By Paul Dreik 2023-10-15
I use the defacto standard cmake for building C++. Build times in C++ is one of the pain points.
One thing I do often is to verify all commits build and pass unit test properly. A full build (including configure, build and running the unit test) must therefore be as fast as possible.
I use ccache and other tricks, I strongly recommend checking out this excellent 2023 talk by Vittorio Romeo.
Cmake has profiling capability built in.
cmake -B /tmp/blah -S /path/to/source --profiling-output blaha.json --profiling-format=google-trace
Then I used chrome (not Debian chromium, it does
not work) to display the file, using the
chrome://tracing/
feature.
I immediately found that I used
check_cxx_source_compiles
to check for the existence of a
specific boost feature. The particular header is very heavy. I tried
using CHECK_INCLUDE_FILE_CXX
to save time, but no significant improvement.
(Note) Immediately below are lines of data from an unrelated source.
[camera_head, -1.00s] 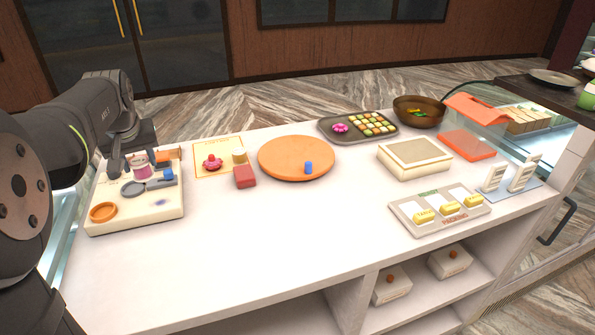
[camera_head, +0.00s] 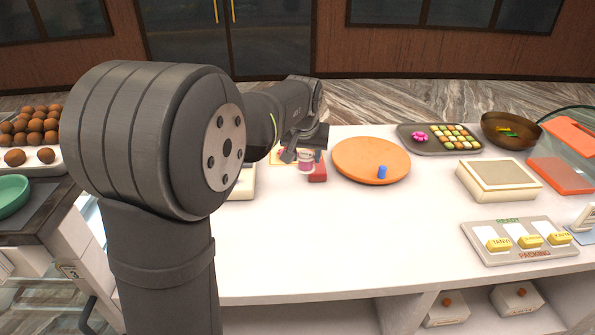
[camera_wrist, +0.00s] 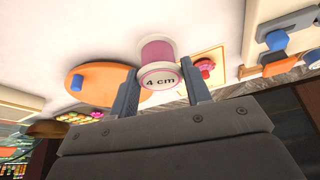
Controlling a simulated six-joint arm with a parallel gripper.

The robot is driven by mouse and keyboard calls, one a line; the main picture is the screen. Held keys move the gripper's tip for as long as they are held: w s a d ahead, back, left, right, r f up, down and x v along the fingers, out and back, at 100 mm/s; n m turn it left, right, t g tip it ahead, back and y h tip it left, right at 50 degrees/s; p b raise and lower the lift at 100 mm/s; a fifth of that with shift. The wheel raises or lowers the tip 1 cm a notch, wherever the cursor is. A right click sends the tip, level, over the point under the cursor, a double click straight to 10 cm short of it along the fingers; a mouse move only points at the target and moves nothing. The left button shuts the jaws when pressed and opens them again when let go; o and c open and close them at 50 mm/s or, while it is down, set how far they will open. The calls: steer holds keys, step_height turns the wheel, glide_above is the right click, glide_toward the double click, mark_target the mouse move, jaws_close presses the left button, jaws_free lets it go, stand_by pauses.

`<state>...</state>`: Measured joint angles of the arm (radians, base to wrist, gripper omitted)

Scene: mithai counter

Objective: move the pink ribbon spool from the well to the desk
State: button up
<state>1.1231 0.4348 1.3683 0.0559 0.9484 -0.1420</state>
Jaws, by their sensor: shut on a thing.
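The pink ribbon spool (camera_wrist: 156,50) is between the two fingers of my gripper (camera_wrist: 159,68) in the wrist view, its pale end marked "4 cm" facing the camera.
A sweets tray (camera_head: 407,137) and a packing tray (camera_head: 482,248) lie further right. The white counter front (camera_head: 350,240) is clear.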

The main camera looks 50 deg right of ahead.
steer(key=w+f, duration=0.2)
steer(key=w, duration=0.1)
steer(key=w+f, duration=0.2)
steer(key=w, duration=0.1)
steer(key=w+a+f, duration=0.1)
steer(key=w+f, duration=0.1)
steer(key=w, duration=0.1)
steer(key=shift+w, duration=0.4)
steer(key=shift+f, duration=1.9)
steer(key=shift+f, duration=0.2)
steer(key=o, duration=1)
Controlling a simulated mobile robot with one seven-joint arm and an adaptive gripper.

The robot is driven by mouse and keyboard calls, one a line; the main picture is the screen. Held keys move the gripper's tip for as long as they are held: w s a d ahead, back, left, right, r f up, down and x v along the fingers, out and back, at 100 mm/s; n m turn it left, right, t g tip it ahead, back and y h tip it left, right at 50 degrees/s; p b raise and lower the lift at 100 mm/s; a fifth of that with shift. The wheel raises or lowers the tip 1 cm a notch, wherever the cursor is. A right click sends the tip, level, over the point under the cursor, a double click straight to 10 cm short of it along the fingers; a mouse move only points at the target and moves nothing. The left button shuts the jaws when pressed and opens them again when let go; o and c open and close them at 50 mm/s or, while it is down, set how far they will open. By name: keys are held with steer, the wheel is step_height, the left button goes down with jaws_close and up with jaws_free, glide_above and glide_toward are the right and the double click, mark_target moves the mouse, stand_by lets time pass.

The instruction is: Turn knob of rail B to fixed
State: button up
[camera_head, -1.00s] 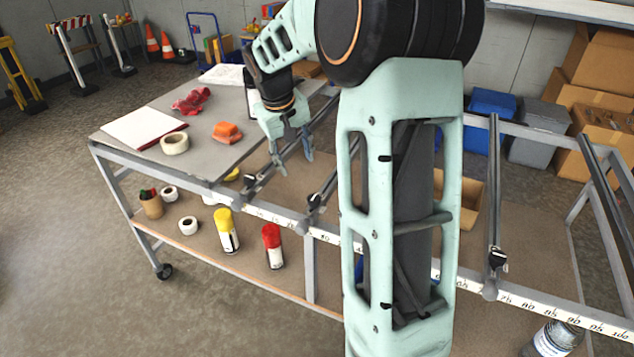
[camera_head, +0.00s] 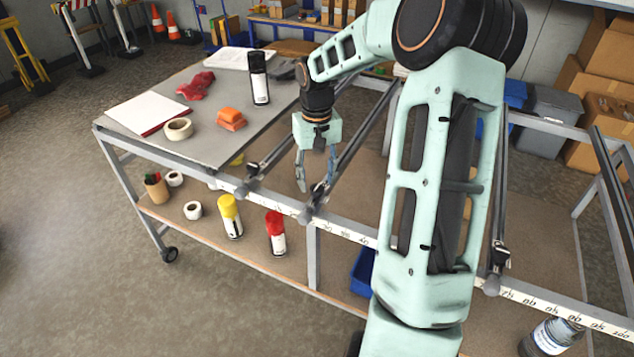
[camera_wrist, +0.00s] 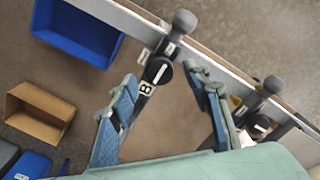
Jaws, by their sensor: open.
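Rail B (camera_head: 357,143) is a dark bar running back from the front scale bar, and its label B (camera_wrist: 145,88) is readable in the wrist view. Its black round knob (camera_wrist: 164,71) has a white pointer line, and a grey ball-like end sits just beyond it. My gripper (camera_head: 316,186) is open and points down over the front end of rail B. In the wrist view the knob appears between the two blue fingertips (camera_wrist: 161,75), with space on both sides. I cannot tell how far above it they are. The knob's position lettering is not readable.
A neighbouring rail with a similar knob (camera_wrist: 257,126) lies close beside, left in the head view. Another rail end (camera_head: 494,278) is further right. A blue bin (camera_wrist: 80,32) sits below.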

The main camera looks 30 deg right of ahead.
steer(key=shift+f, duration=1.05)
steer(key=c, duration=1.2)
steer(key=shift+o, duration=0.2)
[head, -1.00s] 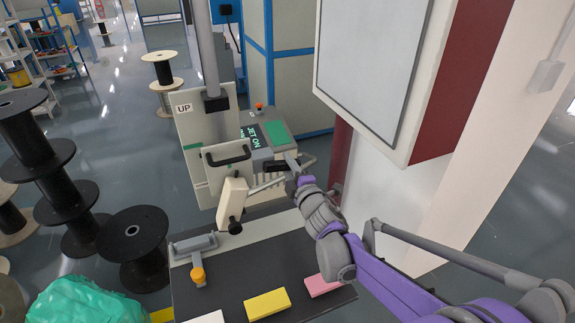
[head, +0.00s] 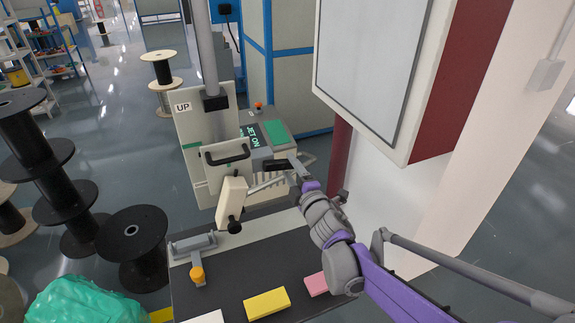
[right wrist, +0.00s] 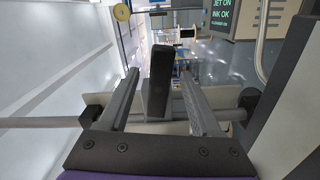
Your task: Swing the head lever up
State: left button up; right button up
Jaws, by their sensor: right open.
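The machine's head (head: 232,204) is a cream block with a black knob, tilted above the dark bench. A dark lever grip (head: 274,165) shows right of it, and a grey bar runs beside the head. My right gripper (head: 293,168) is at that grip, coming from the right. In the right wrist view the black grip (right wrist: 158,82) stands between my two grey fingers (right wrist: 160,74), which are open with gaps on both sides. I cannot tell whether either finger touches it. My left gripper is not in view.
A console (head: 254,135) with a JET ON display stands behind the lever. A large cabinet (head: 375,70) hangs close above my right arm. A yellow block (head: 267,304) and a pink block (head: 316,284) lie on the bench front. Black spools (head: 133,246) stand at left.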

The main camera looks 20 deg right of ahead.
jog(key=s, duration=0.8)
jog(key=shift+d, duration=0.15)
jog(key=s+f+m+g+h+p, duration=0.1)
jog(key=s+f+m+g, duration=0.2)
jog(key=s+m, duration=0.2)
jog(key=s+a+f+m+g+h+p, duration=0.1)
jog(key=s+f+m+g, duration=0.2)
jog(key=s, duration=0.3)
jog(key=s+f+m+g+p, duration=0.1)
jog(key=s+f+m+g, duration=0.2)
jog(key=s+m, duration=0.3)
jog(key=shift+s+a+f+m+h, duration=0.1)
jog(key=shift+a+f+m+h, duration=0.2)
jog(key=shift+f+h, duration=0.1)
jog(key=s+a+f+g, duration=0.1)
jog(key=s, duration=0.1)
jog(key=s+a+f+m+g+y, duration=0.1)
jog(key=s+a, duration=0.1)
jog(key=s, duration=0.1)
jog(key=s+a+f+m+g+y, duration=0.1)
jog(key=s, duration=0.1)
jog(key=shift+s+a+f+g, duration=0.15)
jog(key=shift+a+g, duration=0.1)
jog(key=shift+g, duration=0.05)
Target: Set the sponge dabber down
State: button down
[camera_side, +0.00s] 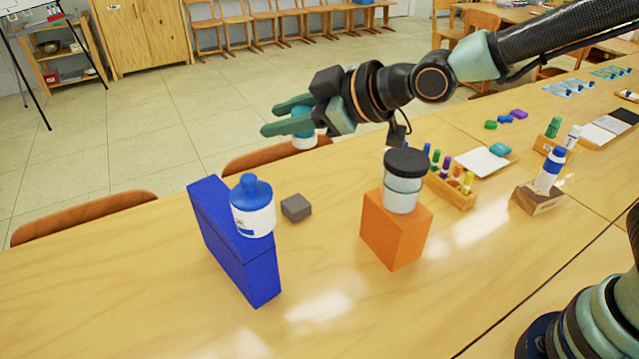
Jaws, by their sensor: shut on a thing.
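My gripper (275,119) is at the upper middle of the side view, with its green fingers pointing left. It is shut on the sponge dabber (305,142), which has a blue upper part and a white lower part. The fingers hide some of the dabber. It is held up in the air, and in the picture it appears over the far table edge, above a chair back. I cannot tell its exact height over the table.
A blue block (262,277) bears a white bottle with a blue cap (253,207). A small grey cube (295,208) lies beside it. An orange block (392,234) bears a black-lidded jar (403,184). Wooden marker holders (452,192) stand right. The near left tabletop is clear.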

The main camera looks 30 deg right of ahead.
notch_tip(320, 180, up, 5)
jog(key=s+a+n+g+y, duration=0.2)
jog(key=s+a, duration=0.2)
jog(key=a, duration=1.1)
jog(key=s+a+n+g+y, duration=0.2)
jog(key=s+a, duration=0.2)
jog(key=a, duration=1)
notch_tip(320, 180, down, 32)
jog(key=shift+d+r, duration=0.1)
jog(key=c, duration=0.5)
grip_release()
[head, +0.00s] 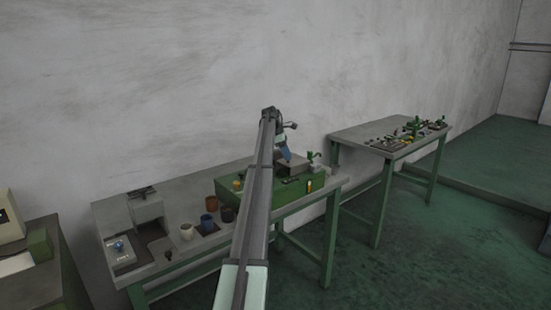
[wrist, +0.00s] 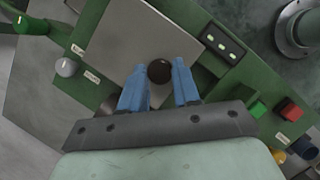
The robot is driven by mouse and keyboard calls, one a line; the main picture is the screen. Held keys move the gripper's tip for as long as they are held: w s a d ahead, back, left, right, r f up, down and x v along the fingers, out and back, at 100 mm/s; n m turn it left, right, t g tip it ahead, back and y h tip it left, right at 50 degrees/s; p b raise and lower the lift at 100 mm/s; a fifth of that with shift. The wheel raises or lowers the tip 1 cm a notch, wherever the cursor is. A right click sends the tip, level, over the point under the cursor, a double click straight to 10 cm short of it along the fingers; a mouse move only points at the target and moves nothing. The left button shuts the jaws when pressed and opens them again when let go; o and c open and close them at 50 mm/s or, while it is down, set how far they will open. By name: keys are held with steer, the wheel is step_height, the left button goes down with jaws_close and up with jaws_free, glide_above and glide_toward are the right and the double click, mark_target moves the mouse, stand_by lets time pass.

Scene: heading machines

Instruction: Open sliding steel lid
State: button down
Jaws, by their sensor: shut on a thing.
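The steel lid (wrist: 130,35) is a flat grey plate set in a green machine housing (wrist: 85,45) in the wrist view. A dark round knob (wrist: 159,71) sits at the lid's near edge. My gripper (wrist: 160,75) has its two blue fingers on either side of this knob and is shut on it. In the head view my gripper (head: 284,152) is low over the green machine (head: 262,188) on the grey bench. My arm hides part of the machine there, and the knob cannot be made out.
The wrist view shows a panel with several small buttons (wrist: 222,42), a grey ball knob (wrist: 66,67), a green button (wrist: 257,109) and a red button (wrist: 289,110). Several cups, including a blue one (head: 207,223), stand left of the machine. A second table (head: 350,135) holds parts.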

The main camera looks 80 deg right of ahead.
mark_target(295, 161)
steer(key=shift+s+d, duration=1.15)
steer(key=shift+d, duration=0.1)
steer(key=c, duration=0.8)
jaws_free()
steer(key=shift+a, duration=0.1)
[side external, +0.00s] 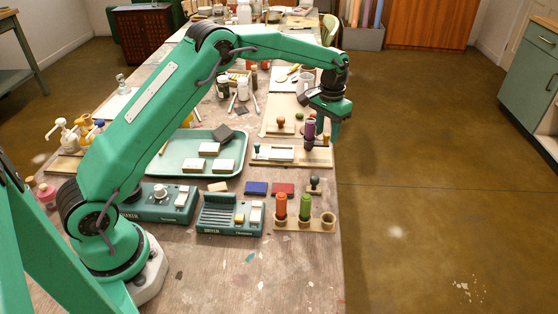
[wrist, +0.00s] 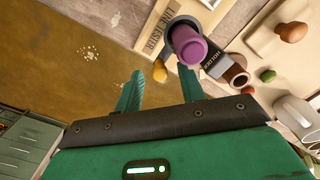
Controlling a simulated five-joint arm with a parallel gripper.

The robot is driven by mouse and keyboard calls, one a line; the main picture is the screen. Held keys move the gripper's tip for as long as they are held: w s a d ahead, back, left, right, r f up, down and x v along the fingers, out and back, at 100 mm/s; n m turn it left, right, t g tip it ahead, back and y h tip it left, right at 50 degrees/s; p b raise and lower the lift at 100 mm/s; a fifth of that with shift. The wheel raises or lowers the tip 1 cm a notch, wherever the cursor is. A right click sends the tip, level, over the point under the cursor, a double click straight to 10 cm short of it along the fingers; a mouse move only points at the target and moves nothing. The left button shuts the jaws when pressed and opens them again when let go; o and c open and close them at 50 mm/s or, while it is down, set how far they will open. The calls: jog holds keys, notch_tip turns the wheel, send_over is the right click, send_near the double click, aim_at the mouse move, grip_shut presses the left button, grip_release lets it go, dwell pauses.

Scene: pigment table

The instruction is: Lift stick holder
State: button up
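The stick holder (wrist: 215,65) is a dark piece with the word HOLDER on it, in the upper right of the wrist view. A purple stick (wrist: 188,45) stands in its dark round socket; the stick also shows upright in the side view (side external: 311,128). My gripper (wrist: 160,90) is open, its two green fingers apart with nothing held between them. In the wrist view the purple stick lies beyond the right finger's tip. In the side view my gripper (side external: 328,128) is just right of and close to the stick; I cannot tell whether they touch.
A board lettered LINE TESTER (wrist: 158,28) lies beside the holder. A wooden rack (side external: 297,224) with an orange and a green stick stands nearer the front. A green tray (side external: 187,171) with white blocks is left. The table's right edge is close to my gripper, with floor beyond.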

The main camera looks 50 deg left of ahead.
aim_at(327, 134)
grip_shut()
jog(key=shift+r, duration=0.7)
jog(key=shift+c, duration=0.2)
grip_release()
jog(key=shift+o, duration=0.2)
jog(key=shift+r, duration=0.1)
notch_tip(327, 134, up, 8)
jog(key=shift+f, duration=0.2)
I instead used the following trick:
check_cxx_source_compiles(
"#if __has_include(<boost/x/y/z.hpp>)
int main() { }
#endif" HAS_BOOST_FEATURE)
This trick requires the C++17 feature __has_include. Luckily, I have a pretty high minimum compiler version in this project.
This saved two seconds from the configure time.
This is based on the information from this Craig Scott blog entry.
I use the excellent ninja build tool. It generates a log, which can be used to understand the build process.
cmake -B /tmp/blah -S /path/to/source -GNinja
cmake --build /tmp/blah
There is now a .ninja_log file to work with. For some reason, it has an extra newline at the end which must be removed before fed to the next tool.
Get the tool from here.
Then just run
./ninjatracing.py .ninja_log >cmake_build_trace_full.json
and open the json file in chrome. I could verify that there are no significant bottlenecks in my build, but there are some heavy files.
One thing I noticed is that the end of my build was blocked on a single item. If the builder had known the compile/link time for each step, it could have planned better and started the long running things first. It would be a cool thing if the build could take timings from it’s last build (which often is pretty accurate prediction) and optimize the build order.